Recep Tayyip Erdoğan’ın bütün devlet imkânlarını kullanarak kazanamadığı,
Eşit şartların mücadelesinin dışında bir ikinci tur seçime hazırlanıyoruz.
Allah garibin önce eşeğini kaybettirir üzdürürmüş, sonra buldurur sevindirirmiş.
Galibe 2. Tur seçim muhalefet açısından böyle bir seçim olacak gibi.
..
Enflasyon almış başını gidiyormuş,
Zamlar fiyat artışları yerinde durmuyormuş,
Kiralar ikiye üçe katlamış,
Kırmızı eti artık rüyalarında görüyormuş,
Maaşlar yetmiyormuş,
İnsan gibi bir geçim olmuyormuş,
Ortada haksızlık varmış,
Adaletin A’sını görmüyormuşuz,
Rüşvet, iltimas, adam kayırmacılık çokmuş,
Afad yardımda gecikmişmiş,
Kızılay çadır satmışmış,
Hiç önemli değilmiş.
Bütününden şikâyetçi olduğu bu konuların yine ayakta kalmasını sağlayan,
Yanlışları başının üstünde taşıyan yine bu şikâyetçi insanlar.
..
Yaradan Ra’d suresi 11. Ayette şöyle buyuruyor ;
“Bir toplum kendisindekini değiştirmedikçe Allah onlarda bulunanı değiştirmez. Allah herhangi bir toplumun başına bir kötülük gelmesini diledi mi, artık onun geri çevrilmesi mümkün değildir.“
Bir kez daha gördük ki,
İnsanlar kendini değiştirmedikçe Yaradan da onları değiştirmiyor.
Yaradan birçok yerde;
“Düşünmüyor musunuz“
“Görmüyor musunuz“
“Anlamıyor musunuz“ ikazlarını yaparak aklımızı kullanmamızı istiyor.

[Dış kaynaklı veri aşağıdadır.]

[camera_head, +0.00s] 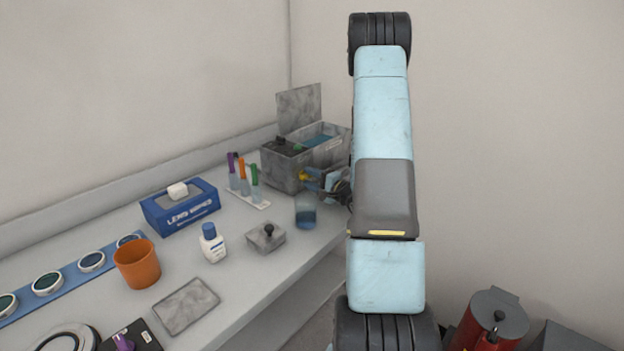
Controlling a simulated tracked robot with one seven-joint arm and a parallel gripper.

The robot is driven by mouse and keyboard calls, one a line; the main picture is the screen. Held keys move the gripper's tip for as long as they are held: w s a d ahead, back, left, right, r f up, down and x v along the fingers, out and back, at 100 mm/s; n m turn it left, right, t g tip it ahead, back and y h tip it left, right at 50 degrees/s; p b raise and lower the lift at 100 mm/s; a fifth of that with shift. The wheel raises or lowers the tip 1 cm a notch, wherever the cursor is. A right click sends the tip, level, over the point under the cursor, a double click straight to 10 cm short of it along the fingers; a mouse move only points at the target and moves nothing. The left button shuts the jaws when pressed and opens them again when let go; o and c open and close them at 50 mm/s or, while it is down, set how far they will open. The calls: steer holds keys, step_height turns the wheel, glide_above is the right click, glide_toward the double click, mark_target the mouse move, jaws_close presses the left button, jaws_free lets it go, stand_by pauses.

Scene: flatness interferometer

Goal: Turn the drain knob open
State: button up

İnsanlar akıl kullanacak yerde menfaat duygularını ön plana çıkarıyor.
Ama bu akıl kullanılmadığı sürece başımızın beladan kurtulmayacağını da Yüce Yaradan bildiriyor.
Yunus suresi 100. Ayette:
“Allah, azabı akıllarını (güzelce) kullanmayanlara verir.“ buyuruyor.
Yani Yaradan bir anlamda insanlara düşünün diye fırsat veriyor.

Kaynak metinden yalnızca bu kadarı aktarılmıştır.